## Start GIVEN INFORMATION

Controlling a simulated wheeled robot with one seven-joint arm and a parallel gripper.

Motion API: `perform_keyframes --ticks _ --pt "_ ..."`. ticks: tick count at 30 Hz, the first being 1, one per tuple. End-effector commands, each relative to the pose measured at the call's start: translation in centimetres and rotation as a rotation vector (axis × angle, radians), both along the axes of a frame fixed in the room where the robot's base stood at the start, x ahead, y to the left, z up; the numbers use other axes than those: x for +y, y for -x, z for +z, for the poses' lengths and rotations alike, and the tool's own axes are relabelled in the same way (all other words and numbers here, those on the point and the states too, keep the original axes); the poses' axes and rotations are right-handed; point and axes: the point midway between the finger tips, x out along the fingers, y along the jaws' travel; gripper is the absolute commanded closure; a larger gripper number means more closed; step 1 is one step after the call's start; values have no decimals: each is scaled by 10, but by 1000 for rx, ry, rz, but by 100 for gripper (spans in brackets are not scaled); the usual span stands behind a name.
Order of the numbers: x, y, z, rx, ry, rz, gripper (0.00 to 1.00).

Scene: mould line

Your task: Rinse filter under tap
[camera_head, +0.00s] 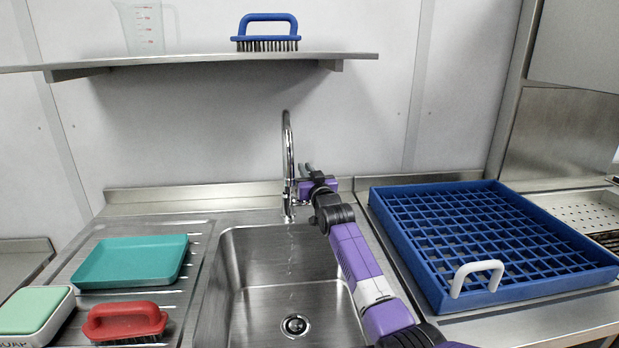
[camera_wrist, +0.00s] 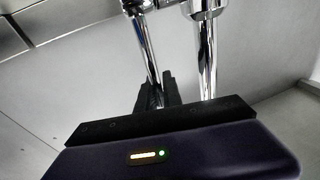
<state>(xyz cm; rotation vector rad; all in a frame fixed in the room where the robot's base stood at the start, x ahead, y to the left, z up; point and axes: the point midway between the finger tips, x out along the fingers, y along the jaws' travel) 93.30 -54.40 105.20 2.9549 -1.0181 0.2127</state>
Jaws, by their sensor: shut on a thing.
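The chrome tap (camera_head: 288,150) rises behind the sink (camera_head: 225,275), its spout curving over the basin. My gripper (camera_head: 308,180) is at the tap's right side. In the wrist view, my gripper's dark fingers (camera_wrist: 153,92) are shut on a thin chrome rod (camera_wrist: 146,50), which looks like the tap's lever. The tap's thicker chrome pipe (camera_wrist: 205,60) stands just right of the fingers. Faint streaks show below the spout; I cannot tell whether they are water or reflections. I cannot make out a filter for sure in either view.
A blue grid rack (camera_head: 405,245) with a white handle (camera_head: 477,272) on it stands right of the sink. A teal tray (camera_head: 130,262), a red brush (camera_head: 125,321) and a green-topped box (camera_head: 35,309) lie left. The shelf (camera_head: 205,60) holds a blue brush (camera_head: 267,32) and a jug (camera_head: 143,27).

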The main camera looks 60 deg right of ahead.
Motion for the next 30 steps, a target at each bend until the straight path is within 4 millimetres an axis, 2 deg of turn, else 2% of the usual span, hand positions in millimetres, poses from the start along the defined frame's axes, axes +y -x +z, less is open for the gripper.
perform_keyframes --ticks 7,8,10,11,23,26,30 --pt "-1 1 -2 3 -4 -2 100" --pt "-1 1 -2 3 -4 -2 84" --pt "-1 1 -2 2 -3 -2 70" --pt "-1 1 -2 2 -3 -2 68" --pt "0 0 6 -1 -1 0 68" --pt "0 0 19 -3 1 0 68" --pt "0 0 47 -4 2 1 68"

## End GIVEN INFORMATION

TO BE DONE: Go back to the listing above and reproduce, exactly, the stretch from the line bearing "[camera_head, +0.00s]" through the line bearing "<state>(xyz cm; rotation", without its pictures.

WRITTEN ANSWER:
[camera_head, +0.00s] 
[camera_wrist, +0.00s] 
<state>(xyz cm; rotation vector rad; all in a frame fixed in the room where the robot's base stood at the start, x ahead, y to the left, z up; point and axes: the point midway between the finger tips, x out along the fingers, y along the jaws' travel) 93.30 -54.40 105.20 2.9549 -1.0181 0.2127</state>

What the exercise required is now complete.